Grey is maniacally effective here, flaunting his one-dimensionality with glee. His character is a fascinating counterpart to Sally. With the M.C. you see only surface and, though you have the feeling there is much hidden emotion underneath (I’m thinking of his staging in later numbers where he begins sending up Nazis), but we never see it. He never cracks, even for an instant. Even in that final shot, where he dashes offstage and we see warped reflections of all the Nazis in the audience, his smile never fades.
Though Fosse and writer Jay Allen do a fantastic job of opening Pandora’s Box, they do less of a good job at closing it. I’m certain that part of their intention was to show that life was always messy, often pointless and never really over, and I applaud them for that, but part of me also thinks that perhaps they left things a bit too messy. We know Brian is returning to England, but aren’t given any insight to how he or Sally feel about it. Sure it’s murky, in that situation anything would be murky, but allowing the characters to suddenly act so devoid of feeling or emotion feels wrong in that context. And what of the young Jewish couple who got married? I don’t need to know whether they escaped or were ultimately captured, but I would like to know something about characters I spent so much of the movie following.

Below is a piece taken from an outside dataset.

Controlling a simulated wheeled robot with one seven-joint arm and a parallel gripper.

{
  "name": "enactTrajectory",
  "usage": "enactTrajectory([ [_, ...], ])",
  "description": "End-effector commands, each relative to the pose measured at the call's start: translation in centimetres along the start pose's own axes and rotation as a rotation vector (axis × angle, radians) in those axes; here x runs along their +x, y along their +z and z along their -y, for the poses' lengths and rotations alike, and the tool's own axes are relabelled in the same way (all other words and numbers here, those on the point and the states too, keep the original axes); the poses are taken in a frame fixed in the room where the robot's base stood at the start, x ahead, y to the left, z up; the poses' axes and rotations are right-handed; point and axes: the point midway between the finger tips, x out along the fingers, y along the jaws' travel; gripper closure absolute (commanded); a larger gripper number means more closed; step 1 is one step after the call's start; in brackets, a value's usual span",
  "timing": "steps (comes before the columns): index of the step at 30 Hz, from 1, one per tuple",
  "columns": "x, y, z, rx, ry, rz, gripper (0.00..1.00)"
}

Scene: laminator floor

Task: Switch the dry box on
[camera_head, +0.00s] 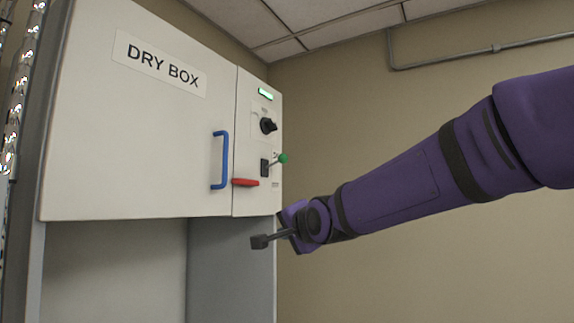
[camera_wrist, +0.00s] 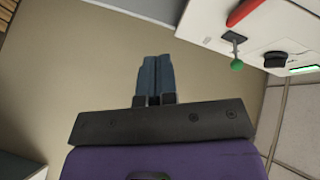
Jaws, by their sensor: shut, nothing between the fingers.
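The dry box (camera_head: 150,125) is a white cabinet labelled "DRY BOX" at the left of the head view. Its right-hand control panel carries a lit green display (camera_head: 266,94), a black knob (camera_head: 268,126) and a lever with a green ball tip (camera_head: 284,158) on a black plate (camera_head: 265,168). The lever sticks out from the panel, slightly upward in the head view. In the wrist view the green ball (camera_wrist: 237,64) lies right of my fingers. My gripper (camera_head: 260,242) is shut and empty, below the panel and apart from it; its fingers (camera_wrist: 156,70) show together in the wrist view.
A blue handle (camera_head: 221,160) is on the box's door, and a red handle (camera_head: 245,182) sits just below and left of the lever. An open recess (camera_head: 115,270) lies under the cabinet. The space right of the box, before the beige wall (camera_head: 340,130), is clear apart from my arm.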

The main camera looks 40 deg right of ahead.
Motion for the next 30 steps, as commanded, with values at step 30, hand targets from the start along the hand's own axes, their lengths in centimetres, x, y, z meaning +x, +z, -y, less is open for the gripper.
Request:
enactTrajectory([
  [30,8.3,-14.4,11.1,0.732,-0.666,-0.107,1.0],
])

Ah well. Fosse would continue to try to tear away new layers of the emotional onion in the semi-autobiographical musical “All That Jazz” and the dark, dark, dark “Star 80,” and of course his fingerprints were all over the Rob Marshall-directed “Chicago.” But “Cabaret” still stands as his masterpiece, if only because it was the only time he successfully could balance the cynical with real emotion. Liza Minnelli giving one of the greatest performances in the history of cinema didn’t hurt, either.